* Challenge
Leave out all pictures and return, exactly as written, the lines from the line containing "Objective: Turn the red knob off" to the line containing "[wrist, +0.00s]", both ends kept.

* Given records
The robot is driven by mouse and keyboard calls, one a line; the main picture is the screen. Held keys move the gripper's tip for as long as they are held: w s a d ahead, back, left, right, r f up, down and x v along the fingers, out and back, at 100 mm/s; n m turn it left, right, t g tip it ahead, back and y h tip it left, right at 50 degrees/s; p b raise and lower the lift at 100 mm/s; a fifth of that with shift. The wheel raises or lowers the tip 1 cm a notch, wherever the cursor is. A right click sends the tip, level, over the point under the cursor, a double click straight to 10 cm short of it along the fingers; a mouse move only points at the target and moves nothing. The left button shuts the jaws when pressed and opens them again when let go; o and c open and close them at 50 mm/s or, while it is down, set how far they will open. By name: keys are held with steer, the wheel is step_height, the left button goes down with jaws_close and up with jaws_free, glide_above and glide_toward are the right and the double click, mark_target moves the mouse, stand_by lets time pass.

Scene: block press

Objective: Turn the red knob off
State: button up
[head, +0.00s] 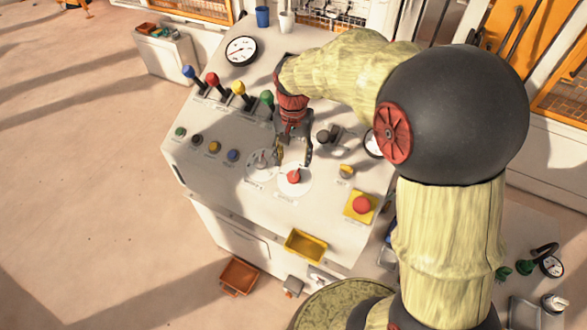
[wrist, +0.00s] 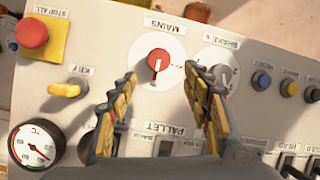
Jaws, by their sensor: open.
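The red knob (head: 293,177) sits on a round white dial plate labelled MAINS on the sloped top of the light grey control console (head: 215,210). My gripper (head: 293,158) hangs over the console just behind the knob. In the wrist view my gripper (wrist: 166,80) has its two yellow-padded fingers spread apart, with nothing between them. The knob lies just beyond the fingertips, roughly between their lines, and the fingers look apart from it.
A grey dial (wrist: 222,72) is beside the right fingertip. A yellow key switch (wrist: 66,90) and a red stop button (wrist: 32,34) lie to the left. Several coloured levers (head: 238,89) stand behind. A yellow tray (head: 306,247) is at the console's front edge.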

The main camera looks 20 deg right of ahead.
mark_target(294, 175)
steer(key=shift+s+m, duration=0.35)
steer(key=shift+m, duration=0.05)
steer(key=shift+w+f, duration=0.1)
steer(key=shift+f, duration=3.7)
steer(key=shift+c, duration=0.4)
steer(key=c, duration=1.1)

---

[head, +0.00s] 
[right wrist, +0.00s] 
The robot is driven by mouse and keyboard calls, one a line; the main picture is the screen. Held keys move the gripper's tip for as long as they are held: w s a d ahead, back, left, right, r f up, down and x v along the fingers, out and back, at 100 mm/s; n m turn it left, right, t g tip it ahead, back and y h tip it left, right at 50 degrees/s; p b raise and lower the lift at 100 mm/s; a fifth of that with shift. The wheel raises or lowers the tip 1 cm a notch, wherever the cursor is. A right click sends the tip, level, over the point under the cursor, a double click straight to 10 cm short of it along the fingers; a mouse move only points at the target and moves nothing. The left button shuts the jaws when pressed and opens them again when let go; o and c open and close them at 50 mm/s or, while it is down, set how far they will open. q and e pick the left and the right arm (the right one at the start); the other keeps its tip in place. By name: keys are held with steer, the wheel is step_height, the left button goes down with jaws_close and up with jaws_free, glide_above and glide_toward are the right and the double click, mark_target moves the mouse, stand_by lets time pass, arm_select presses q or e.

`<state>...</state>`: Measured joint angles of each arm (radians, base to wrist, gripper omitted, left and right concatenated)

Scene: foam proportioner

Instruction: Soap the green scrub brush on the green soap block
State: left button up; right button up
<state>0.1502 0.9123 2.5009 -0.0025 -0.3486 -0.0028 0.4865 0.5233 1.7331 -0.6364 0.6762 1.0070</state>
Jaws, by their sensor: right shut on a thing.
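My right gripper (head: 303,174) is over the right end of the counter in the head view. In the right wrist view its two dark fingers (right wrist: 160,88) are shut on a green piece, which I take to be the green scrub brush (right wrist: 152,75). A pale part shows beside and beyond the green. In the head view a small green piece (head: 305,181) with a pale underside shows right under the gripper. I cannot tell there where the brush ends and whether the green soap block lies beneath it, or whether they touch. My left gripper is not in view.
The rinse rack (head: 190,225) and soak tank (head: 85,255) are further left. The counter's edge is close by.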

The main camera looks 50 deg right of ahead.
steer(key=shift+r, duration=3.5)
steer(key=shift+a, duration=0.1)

* Exercise solution
Objective: Turn the red knob off
State: button up
[head, +0.00s] 
[wrist, +0.00s] 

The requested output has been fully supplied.